Lastly, Dan Lyons (the Fake Steve Jobs-author-turned-Newsweek columnist (after Steven Levy left) switches his opinion. He panned the iPad at the January 27th event but graciously changes his mind in a piece titled "Think Really Different", here.

And, many, many more (Google gives 74 million hits for "iPad review"), mostly positive. To quote Levy, tThe iPad is like the Beatles of 2010, it takes something that we thought we knew and makes it seem fresh." But can the iPad live up to such an endorsement?

The launch itself made Red Army precision marching drills look like a drunken Spring Break outing. Consider the synchronization: all the Big Media reviews came out the evening of Wednesday, March 31st, at exactly the same time. iPad App developers were under strict embargo orders, which they respected not to issue press releases before Launch Day. The order got rescinded and we had a deluge of on-line PR material starting Friday morning at 10:00 am.

Saturation bombing comes to mind when you see all TV channels, ABC, CBS, NBC…, news and comedy; all newspapers, from The NY Times to USA Today; magazines such as Time and Newsweek.

The iPad: Revolutionary or All Hype?
Everything You Always Wanted to Know about the iPad
iPad Preview
Reviewers Love the iPad, But Will You?
We have an iPad and that's no April Fool's
Tablet Computer Competition Heats Up

And, of course, the Apple fans themselves, lining up outside Apple stores the night before. (You'll find pictures taken at the Palo Alto Apple Store here. Scenes like this are all over the Web.)

But the most impressive and, for the long term, most important part is the iPad App Store. Two days before the official unveiling, there were a little less than 2000 apps, 1979 to be precise but irrelevant. You could flip through the App Store pages, 180 app per page. You could but, today, you can see recommendations, you can search but you can't see the whole set. This leaves us with guesses such as 3000 apps or more. The important part, here, is these are real iPad apps, not iPhone ones in compatibility mode. Fully mature and debugged, certainly not, but plenty, often good, and covering a lot of ground. In about two months, the intro took place January 27th, developers managed to either adapt existing apps to the iPad or to write new ones for games, e-reading of books and magazines, music, social networking… Going back to the two historic launches, the 1984 Mac and the 2007 iPhone, these two were born as infants. Here, with the iPad, the effort is to give birth, if not to an adult, at least to a well developed youngster.

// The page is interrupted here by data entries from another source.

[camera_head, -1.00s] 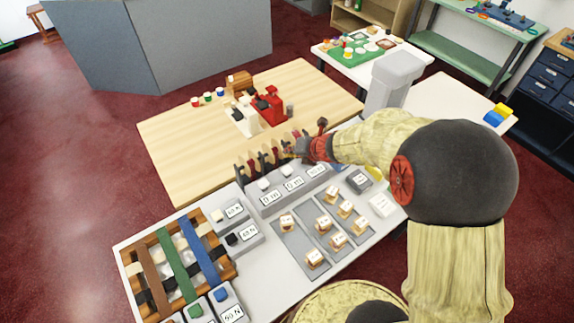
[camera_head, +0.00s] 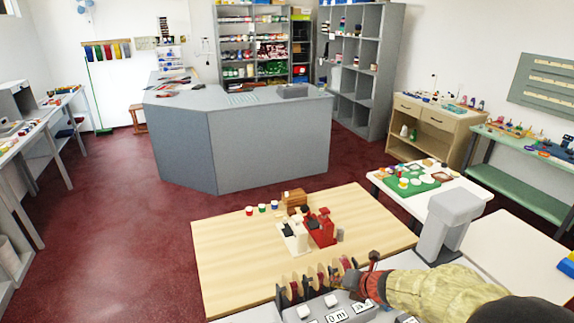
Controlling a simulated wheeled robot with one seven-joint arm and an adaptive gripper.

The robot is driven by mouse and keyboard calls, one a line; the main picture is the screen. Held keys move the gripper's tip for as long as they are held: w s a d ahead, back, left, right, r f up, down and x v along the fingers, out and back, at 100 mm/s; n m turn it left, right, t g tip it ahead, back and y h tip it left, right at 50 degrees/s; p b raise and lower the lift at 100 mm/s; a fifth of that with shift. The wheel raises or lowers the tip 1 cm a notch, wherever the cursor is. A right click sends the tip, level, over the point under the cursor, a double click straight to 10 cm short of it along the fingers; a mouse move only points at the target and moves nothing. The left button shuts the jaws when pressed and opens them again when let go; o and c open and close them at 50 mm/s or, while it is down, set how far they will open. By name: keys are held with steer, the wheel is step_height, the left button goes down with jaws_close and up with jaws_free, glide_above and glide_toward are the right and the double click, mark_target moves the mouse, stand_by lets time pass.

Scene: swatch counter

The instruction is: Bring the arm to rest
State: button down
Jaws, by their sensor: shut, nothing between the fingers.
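My arm enters from the lower right in the head view, with a yellowish sleeve-like link and a dark rounded joint. My gripper (camera_head: 357,277) is at its end, dark and red. It is shut with nothing in it. It is at the right end of a row of upright discs (camera_head: 308,289) on the grey counter, near the wooden table's front edge. The picture does not show whether it touches the discs.
A wooden table (camera_head: 235,270) holds a red device (camera_head: 322,228), a white device (camera_head: 293,237), a brown block (camera_head: 294,198) and small coloured cups (camera_head: 262,208). A grey post (camera_head: 450,222) stands right of my gripper. A large grey counter (camera_head: 265,145) stands behind. Red floor at left is open.

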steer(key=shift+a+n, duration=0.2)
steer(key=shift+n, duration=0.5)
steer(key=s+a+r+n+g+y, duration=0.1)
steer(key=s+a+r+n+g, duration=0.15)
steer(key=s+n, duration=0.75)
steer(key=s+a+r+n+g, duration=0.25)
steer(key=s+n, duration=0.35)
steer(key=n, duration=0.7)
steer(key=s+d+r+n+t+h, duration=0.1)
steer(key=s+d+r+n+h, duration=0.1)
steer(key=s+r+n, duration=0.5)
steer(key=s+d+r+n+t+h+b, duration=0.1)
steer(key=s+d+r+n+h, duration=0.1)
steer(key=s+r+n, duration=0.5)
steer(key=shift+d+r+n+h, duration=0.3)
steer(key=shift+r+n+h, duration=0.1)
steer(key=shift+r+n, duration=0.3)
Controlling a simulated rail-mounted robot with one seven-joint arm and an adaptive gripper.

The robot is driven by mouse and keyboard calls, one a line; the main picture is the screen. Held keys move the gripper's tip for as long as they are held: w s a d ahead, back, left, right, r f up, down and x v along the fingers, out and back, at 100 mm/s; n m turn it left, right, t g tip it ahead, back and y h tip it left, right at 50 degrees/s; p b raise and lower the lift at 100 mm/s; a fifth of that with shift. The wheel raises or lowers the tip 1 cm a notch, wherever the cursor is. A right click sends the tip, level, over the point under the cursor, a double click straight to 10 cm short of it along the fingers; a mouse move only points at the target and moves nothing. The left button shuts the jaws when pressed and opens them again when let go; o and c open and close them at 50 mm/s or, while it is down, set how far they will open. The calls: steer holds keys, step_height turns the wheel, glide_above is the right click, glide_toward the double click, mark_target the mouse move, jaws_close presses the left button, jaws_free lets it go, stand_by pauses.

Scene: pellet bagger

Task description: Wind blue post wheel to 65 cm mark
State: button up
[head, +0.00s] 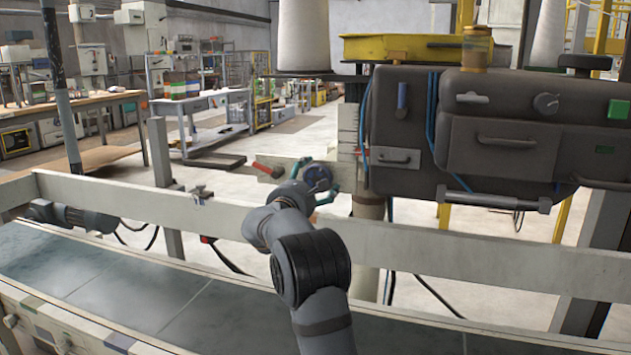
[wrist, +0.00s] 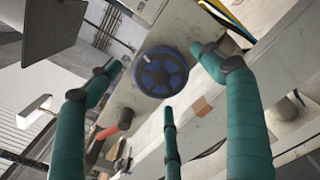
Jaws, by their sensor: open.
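The blue post wheel (wrist: 161,72) is a round dark hub with a blue rim and spokes and a small pale mark at its upper edge. In the head view the wheel (head: 318,178) sits on a plate at the pale post (head: 348,135), partly covered by my gripper. My gripper (wrist: 157,62) is open, its teal fingers spread to the left, right and below the wheel in the wrist view. I see no finger closed on the rim; the exact gap cannot be told. Scale numbers on the post are not readable.
A red-handled lever (head: 265,168) is on the plate left of the wheel and also shows in the wrist view (wrist: 115,128). The dark machine body (head: 500,130) stands to the right. A pale rail (head: 420,245) and the conveyor (head: 110,290) run in front.

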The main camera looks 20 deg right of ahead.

At one level, this is an impossible task: bugs, missing features, rushed applications, this is a 1.0 version, if not 0.8 in some places. At another, mission accomplished, I know, these were imprudent words, let's just say masterful launch, then.

Now, with the iPad having climbed so fast and so high, the backlash begins. As the French like to say, the higher the monkey climbs the more we see his derrière. The early iPhone did well in spite of its shortcomings: no native apps, no cut-and-paste, no accented characters, no Flash, no multitasking. We're bound to see a flurry of updates from Apple and from third party developers, the routine is well-known. Less well understood is the iPad's real place in our usage, as Apple readily admits, it's an unchartered category.

Lastly, a suggestion to early adopters: don't do what I did. iTunes launched and started synchronizing music, videos and photos from my computer. With thousands of pictures, the iPad is great for those, the process takes hours during which you can't start using your iPad. Remember, one thing at at time (not totally true), if you go to another app, the sync process aborts. So, interrupt the importune sync, defer it to the next night, set up email accounts, download books, games, newspapers, magazines and movies first.